> **Aim of the exercise**:
Start at the line that has "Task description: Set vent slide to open" and stop at the line that has "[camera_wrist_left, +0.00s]". Print those lines and all lines between them exactly, and nothing more.

== == ==

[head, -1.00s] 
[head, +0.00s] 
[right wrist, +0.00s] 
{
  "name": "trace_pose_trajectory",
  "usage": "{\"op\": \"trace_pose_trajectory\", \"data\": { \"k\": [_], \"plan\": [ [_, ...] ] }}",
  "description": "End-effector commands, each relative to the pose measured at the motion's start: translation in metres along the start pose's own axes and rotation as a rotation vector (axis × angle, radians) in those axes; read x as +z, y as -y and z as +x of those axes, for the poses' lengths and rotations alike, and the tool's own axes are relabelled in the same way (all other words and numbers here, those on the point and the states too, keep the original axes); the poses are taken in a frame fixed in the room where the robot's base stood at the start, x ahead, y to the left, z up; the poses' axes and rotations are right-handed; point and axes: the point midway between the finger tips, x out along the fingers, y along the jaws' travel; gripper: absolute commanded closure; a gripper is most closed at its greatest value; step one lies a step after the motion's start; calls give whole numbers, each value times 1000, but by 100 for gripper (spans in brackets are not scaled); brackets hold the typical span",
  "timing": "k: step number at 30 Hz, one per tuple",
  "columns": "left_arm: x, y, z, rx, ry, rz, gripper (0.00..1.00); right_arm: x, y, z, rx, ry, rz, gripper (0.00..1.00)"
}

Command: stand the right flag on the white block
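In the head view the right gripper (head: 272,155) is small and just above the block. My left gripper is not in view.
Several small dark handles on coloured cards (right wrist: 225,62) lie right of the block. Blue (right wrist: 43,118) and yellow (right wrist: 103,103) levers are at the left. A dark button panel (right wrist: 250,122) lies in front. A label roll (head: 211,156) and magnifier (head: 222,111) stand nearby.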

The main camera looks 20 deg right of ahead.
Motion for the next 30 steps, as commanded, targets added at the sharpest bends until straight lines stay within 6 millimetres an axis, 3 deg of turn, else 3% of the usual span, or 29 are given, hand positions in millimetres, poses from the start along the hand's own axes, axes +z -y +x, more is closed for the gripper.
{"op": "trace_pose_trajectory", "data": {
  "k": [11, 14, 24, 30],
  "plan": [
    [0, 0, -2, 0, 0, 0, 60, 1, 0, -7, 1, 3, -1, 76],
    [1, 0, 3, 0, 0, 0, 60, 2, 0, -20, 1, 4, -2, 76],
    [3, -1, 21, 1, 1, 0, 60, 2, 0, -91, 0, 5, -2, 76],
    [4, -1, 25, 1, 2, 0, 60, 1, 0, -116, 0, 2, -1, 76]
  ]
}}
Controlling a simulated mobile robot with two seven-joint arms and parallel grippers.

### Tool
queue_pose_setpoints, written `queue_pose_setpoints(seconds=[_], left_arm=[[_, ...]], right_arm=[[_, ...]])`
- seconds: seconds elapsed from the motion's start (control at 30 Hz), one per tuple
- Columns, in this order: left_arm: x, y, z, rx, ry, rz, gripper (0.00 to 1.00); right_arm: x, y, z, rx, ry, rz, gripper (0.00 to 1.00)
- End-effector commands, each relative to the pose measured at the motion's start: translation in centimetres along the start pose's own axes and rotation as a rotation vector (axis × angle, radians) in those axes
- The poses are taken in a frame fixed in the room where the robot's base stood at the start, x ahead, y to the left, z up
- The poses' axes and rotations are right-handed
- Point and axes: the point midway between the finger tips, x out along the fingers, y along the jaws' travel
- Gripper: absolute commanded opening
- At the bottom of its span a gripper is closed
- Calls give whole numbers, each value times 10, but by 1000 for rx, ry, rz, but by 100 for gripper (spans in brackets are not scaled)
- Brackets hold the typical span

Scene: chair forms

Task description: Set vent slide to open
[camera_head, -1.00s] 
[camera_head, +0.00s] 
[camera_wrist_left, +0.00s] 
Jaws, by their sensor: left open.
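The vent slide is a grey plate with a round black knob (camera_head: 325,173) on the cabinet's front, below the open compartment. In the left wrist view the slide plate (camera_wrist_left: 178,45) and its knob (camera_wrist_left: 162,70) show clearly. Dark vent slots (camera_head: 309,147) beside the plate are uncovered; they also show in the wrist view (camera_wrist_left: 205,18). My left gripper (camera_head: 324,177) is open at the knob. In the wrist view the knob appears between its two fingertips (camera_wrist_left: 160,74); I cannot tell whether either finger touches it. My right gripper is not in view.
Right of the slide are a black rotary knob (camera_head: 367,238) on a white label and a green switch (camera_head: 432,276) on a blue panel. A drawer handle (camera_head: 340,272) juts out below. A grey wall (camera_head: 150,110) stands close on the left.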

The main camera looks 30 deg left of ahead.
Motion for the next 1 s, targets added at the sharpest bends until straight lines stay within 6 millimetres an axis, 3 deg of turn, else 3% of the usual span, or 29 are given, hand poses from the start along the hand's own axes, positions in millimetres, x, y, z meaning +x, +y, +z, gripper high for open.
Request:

== == ==

> **Response to this task**:
Task description: Set vent slide to open
[camera_head, -1.00s] 
[camera_head, +0.00s] 
[camera_wrist_left, +0.00s] 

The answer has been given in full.